>> START INFORMATION SHOWN

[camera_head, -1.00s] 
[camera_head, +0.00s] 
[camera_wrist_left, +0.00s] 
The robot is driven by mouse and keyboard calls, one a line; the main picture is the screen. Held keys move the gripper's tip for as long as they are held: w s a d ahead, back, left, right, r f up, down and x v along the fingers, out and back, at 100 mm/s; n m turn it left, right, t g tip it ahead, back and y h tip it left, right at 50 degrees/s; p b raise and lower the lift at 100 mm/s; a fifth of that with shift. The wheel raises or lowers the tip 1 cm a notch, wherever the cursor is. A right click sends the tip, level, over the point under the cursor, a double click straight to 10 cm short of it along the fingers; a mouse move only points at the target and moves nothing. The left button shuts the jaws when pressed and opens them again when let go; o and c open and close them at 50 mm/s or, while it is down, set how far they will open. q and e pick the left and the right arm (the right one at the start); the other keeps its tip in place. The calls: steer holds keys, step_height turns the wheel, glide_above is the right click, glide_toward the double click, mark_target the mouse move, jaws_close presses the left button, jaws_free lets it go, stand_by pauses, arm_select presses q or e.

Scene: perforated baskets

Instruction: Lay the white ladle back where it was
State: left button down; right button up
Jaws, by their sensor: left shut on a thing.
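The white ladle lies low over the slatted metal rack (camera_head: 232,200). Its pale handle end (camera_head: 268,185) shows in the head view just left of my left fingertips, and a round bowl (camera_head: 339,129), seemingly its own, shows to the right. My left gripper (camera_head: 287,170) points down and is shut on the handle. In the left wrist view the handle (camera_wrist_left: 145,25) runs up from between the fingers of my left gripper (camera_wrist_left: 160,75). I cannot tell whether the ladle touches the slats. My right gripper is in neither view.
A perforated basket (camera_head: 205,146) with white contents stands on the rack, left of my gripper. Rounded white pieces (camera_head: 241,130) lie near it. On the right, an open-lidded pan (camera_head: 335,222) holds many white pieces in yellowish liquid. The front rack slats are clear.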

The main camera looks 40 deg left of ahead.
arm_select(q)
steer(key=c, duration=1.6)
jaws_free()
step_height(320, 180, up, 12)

>> END INFORMATION SHOWN

- WHAT IS NEEDED:
Each line of the listing above should be output exactly.

- PROBLEM SOLUTION:
[camera_head, -1.00s] 
[camera_head, +0.00s] 
[camera_wrist_left, +0.00s] 
The robot is driven by mouse and keyboard calls, one a line; the main picture is the screen. Held keys move the gripper's tip for as long as they are held: w s a d ahead, back, left, right, r f up, down and x v along the fingers, out and back, at 100 mm/s; n m turn it left, right, t g tip it ahead, back and y h tip it left, right at 50 degrees/s; p b raise and lower the lift at 100 mm/s; a fifth of that with shift. The wheel raises or lowers the tip 1 cm a notch, wherever the cursor is. A right click sends the tip, level, over the point under the cursor, a double click straight to 10 cm short of it along the fingers; a mouse move only points at the target and moves nothing. The left button shuts the jaws when pressed and opens them again when let go; o and c open and close them at 50 mm/s or, while it is down, set how far they will open. q and e pick the left and the right arm (the right one at the start); the other keeps its tip in place. The calls: steer holds keys, step_height turns the wheel, glide_above is the right click, glide_toward the double click, mark_target the mouse move, jaws_close presses the left button, jaws_free lets it go, stand_by pauses, arm_select presses q or e.

Scene: perforated baskets

Instruction: Lay the white ladle back where it was
State: left button down; right button up
Jaws, by their sensor: left shut on a thing.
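The white ladle lies low over the slatted metal rack (camera_head: 232,200). Its pale handle end (camera_head: 268,185) shows in the head view just left of my left fingertips, and a round bowl (camera_head: 339,129), seemingly its own, shows to the right. My left gripper (camera_head: 287,170) points down and is shut on the handle. In the left wrist view the handle (camera_wrist_left: 145,25) runs up from between the fingers of my left gripper (camera_wrist_left: 160,75). I cannot tell whether the ladle touches the slats. My right gripper is in neither view.
A perforated basket (camera_head: 205,146) with white contents stands on the rack, left of my gripper. Rounded white pieces (camera_head: 241,130) lie near it. On the right, an open-lidded pan (camera_head: 335,222) holds many white pieces in yellowish liquid. The front rack slats are clear.

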The main camera looks 40 deg left of ahead.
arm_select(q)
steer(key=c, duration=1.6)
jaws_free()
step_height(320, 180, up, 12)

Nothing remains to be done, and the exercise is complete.